— start of Data segment —

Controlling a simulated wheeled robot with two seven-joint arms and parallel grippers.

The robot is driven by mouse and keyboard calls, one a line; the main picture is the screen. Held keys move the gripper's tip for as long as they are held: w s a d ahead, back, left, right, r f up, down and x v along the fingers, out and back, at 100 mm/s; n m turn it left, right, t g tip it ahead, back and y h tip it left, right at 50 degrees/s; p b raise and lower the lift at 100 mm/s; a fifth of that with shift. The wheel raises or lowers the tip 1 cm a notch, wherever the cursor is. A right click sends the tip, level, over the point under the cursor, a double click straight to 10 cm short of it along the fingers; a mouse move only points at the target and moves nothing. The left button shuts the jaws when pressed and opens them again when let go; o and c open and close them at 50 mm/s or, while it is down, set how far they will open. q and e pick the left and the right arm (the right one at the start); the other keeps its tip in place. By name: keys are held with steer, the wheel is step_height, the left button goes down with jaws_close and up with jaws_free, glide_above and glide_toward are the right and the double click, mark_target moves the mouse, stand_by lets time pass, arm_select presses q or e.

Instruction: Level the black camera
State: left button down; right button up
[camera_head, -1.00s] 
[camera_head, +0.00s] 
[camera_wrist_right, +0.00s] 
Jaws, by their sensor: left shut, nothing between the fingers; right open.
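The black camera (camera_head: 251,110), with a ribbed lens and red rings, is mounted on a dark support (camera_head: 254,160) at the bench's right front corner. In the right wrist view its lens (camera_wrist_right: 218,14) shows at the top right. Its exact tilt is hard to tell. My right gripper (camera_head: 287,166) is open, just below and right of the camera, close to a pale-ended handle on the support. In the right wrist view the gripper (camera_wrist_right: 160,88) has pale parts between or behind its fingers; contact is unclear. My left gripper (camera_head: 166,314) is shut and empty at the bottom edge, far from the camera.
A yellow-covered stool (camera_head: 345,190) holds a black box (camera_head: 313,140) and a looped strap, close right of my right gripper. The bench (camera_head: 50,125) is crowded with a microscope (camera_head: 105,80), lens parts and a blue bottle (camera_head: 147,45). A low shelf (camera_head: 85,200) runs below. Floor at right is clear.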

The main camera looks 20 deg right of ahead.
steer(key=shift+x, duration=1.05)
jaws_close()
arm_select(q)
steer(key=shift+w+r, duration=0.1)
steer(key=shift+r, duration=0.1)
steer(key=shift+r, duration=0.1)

— end of Data segment —

__Work instructions__.
With both ends included, please retype exactly the lines from the line containing "[camera_wrist_right, +0.00s]" to the final line of the data.

__Complete answer__.
[camera_wrist_right, +0.00s] 
Jaws, by their sensor: left shut, nothing between the fingers; right open.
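The black camera (camera_head: 251,110), with a ribbed lens and red rings, is mounted on a dark support (camera_head: 254,160) at the bench's right front corner. In the right wrist view its lens (camera_wrist_right: 218,14) shows at the top right. Its exact tilt is hard to tell. My right gripper (camera_head: 287,166) is open, just below and right of the camera, close to a pale-ended handle on the support. In the right wrist view the gripper (camera_wrist_right: 160,88) has pale parts between or behind its fingers; contact is unclear. My left gripper (camera_head: 166,314) is shut and empty at the bottom edge, far from the camera.
A yellow-covered stool (camera_head: 345,190) holds a black box (camera_head: 313,140) and a looped strap, close right of my right gripper. The bench (camera_head: 50,125) is crowded with a microscope (camera_head: 105,80), lens parts and a blue bottle (camera_head: 147,45). A low shelf (camera_head: 85,200) runs below. Floor at right is clear.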

The main camera looks 20 deg right of ahead.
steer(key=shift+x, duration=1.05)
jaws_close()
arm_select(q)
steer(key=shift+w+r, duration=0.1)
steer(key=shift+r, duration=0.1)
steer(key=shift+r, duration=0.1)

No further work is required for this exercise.